With hindsight, we can see now that the foot-and-mouth crisis of 2001, and the hysterical blanket closure of footpaths that it sparked, ended up doing the cause of public access to the land no end of good. To lose every path in an instant was a wake-up call like no other, and to everyone. It wasn’t just the beardies and the hearties moaning, it was the folk who liked a nice run out into the country on a Sunday afternoon, the people wanting to walk their dogs or take the kids somewhere that they could charge around and let off steam. Rural tourism collapsed, the effects rippling through the whole community and alarming even the most loutish of local politicians. It was an apocalyptic vision of what could so easily be, and people didn’t like it at all.

It wasn’t even an effective way of dealing with the problem. There have been outbreaks of foot-and-mouth since, which have been successfully dealt with in a far more localised way. The 2001 outbreak, and the mass, aggressive closure of all rights of way and most common land, felt like the last stand of an old order, especially as it coincided with the enactment of the Countryside and Rights of Way (CROW) Act 2000, the so-called ‘right to roam’. Things would never be the same again.

Researching this book, when I’ve told English rambling campaigners where I live in Wales, there’s been a common response, along the lines of, ‘Oh, I don’t go walking in Wales. Too many closed paths.’ End of. Walking across the width of Wales, I came across only two that were completely inaccessible, each necessitating a bit of a detour, some scrambling over gates and, in one case, an encounter with a farmer that turned into a very enjoyable chat about local history and characters. Only once in 25 years of walking in Wales have I been threatened and forcibly turfed off the land, but I’ve lost count of the many illuminating and entertaining conversations ignited by having to ask for a little guidance.

It might sound strange to those of an absolutist way of thinking, but the Welsh way has at its core something even more precious, democratic even, than the holy grail of well-waymarked routes for all to march down. There is a danger that, when we walk the prescribed routes, we become stuck in their groove, sometimes at the expense of the wider context of the landscape and its evolution. The boundaries in Wales – physically in this instance, and ethereally in so many others – are more blurred and often more interesting. You have to ask, to engage with the people for whom every lump and seam of the land has a story to tell: they are as intrinsic to the path as the stones underfoot or the flowers in the hedgerow.

This less official, and considerably less officious, Welsh way has a long tradition. As a schoolboy on the run, Thomas de Quincey, later the author of
Confessions of an English Opium-Eater
, wandered as a vagabond through Wales for a couple of months in the summer of 1802. He noted that there was ‘no sort of disgrace attached in Wales, as too generally upon the great roads of England, to the pedestrian style of travelling’. From the same era, the less charitable English response to walkers was captured by Pastor Karl Philipp Moritz, a German who set about walking from London to the Peak District. His diary records his amazement at the jeering and abuse he received everywhere, particularly from those on stagecoaches, and the way inn landlords took one look at his pedestrian attire and shunted him immediately into the worst rooms. ‘Why do the English disparage walkers so much?’ he asked a fellow traveller. ‘Because we are too rich, too lazy and too proud,’ came the reply.

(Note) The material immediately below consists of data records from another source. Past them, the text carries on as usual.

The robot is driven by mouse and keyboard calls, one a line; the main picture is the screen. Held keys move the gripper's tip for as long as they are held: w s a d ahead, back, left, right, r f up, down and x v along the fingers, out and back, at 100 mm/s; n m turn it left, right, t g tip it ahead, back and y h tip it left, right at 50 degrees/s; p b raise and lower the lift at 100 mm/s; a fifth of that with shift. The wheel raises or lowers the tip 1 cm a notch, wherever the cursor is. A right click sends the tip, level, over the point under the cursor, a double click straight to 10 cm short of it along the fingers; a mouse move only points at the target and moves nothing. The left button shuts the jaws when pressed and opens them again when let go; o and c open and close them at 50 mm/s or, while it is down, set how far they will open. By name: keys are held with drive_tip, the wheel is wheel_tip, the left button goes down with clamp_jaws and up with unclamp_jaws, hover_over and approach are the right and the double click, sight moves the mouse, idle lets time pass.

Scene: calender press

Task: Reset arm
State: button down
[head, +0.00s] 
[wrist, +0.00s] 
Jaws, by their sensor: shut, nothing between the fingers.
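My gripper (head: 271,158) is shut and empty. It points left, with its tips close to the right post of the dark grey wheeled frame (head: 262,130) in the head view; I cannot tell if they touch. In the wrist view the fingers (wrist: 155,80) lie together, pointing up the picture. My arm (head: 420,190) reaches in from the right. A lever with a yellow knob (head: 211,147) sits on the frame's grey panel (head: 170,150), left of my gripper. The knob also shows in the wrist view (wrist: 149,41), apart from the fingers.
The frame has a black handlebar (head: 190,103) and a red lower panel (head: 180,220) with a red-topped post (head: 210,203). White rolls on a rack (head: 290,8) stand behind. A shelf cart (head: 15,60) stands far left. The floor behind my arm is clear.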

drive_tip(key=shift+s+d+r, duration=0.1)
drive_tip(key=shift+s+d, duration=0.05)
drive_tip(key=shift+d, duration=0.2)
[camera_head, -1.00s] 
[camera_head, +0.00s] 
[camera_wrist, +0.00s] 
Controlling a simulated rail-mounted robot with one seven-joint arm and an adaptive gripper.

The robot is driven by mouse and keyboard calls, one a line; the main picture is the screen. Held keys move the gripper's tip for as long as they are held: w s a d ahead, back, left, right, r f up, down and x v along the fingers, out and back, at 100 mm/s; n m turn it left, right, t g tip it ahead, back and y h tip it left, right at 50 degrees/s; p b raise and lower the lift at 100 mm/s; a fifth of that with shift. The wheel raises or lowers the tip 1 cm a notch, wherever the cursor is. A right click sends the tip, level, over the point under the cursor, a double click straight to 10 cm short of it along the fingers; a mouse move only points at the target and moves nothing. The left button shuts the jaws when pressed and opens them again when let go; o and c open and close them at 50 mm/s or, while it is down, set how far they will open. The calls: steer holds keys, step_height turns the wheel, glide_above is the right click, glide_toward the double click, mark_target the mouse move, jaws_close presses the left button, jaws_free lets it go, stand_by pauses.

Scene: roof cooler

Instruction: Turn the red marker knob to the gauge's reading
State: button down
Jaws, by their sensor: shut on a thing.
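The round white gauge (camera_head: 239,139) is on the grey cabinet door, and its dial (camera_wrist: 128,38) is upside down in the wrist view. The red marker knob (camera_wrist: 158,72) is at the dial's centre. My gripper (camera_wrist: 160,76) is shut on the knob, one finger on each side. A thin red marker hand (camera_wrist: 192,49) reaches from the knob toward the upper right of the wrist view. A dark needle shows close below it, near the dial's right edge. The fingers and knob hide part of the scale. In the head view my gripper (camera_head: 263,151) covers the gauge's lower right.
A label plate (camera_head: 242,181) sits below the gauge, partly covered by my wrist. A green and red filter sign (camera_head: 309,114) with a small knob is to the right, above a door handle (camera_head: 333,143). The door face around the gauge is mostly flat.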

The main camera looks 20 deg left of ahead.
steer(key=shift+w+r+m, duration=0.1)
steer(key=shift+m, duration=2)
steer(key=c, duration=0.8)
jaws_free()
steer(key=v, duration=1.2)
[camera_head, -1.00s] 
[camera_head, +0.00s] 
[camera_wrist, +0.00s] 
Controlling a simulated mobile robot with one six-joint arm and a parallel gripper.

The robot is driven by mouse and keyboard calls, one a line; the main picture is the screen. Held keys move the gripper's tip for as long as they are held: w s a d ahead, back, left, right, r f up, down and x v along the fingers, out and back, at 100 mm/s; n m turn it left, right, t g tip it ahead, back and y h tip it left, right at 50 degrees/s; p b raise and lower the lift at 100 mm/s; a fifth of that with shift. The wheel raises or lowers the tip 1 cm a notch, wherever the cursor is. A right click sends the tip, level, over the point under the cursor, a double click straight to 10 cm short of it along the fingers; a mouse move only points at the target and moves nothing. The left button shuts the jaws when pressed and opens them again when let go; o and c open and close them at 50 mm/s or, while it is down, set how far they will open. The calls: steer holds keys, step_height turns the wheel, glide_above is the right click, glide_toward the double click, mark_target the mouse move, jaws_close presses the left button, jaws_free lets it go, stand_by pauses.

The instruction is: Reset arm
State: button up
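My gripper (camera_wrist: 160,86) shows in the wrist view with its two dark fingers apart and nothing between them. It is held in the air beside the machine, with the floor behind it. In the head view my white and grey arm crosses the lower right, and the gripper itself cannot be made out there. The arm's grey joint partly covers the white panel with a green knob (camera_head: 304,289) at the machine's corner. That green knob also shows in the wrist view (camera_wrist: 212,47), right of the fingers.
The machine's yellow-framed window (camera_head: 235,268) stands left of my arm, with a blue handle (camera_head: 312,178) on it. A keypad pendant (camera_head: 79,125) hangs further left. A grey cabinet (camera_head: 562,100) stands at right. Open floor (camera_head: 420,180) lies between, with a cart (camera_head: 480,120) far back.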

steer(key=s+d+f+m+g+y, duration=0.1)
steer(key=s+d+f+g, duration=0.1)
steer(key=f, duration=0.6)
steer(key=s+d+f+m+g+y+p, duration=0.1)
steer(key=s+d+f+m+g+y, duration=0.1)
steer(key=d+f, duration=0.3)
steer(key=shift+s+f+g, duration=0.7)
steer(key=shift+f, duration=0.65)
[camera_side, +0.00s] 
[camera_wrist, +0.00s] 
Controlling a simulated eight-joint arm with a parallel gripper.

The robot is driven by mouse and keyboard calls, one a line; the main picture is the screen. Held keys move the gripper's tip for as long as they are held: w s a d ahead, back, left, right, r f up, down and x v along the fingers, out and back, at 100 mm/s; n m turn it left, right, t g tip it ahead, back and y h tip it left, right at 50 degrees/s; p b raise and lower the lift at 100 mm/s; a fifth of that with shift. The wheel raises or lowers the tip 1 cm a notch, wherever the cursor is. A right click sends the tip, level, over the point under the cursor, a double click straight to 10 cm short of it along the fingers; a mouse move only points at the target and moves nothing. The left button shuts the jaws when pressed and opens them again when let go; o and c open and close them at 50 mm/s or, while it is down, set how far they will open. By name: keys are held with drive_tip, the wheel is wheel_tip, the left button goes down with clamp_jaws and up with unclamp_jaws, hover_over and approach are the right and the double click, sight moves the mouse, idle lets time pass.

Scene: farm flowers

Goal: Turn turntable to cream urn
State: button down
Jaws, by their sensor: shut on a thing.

More than 200 years later, it’s a distinction that endures, and, from the Welsh point of view, thank God that it does. In the same way that walking is woven into the natural fabric of life, rather than ring-fenced apart from it, so it is with the Welsh landscape. You can, of course, choose to see it purely as an aesthetic display, a succession of two-dimensional picture postcards; plenty do. But dig just a little deeper into the cultural, social and economic contexts that run through the landscape in recurring leitmotifs, and it comes alive in entirely new, and infinitely richer, ways.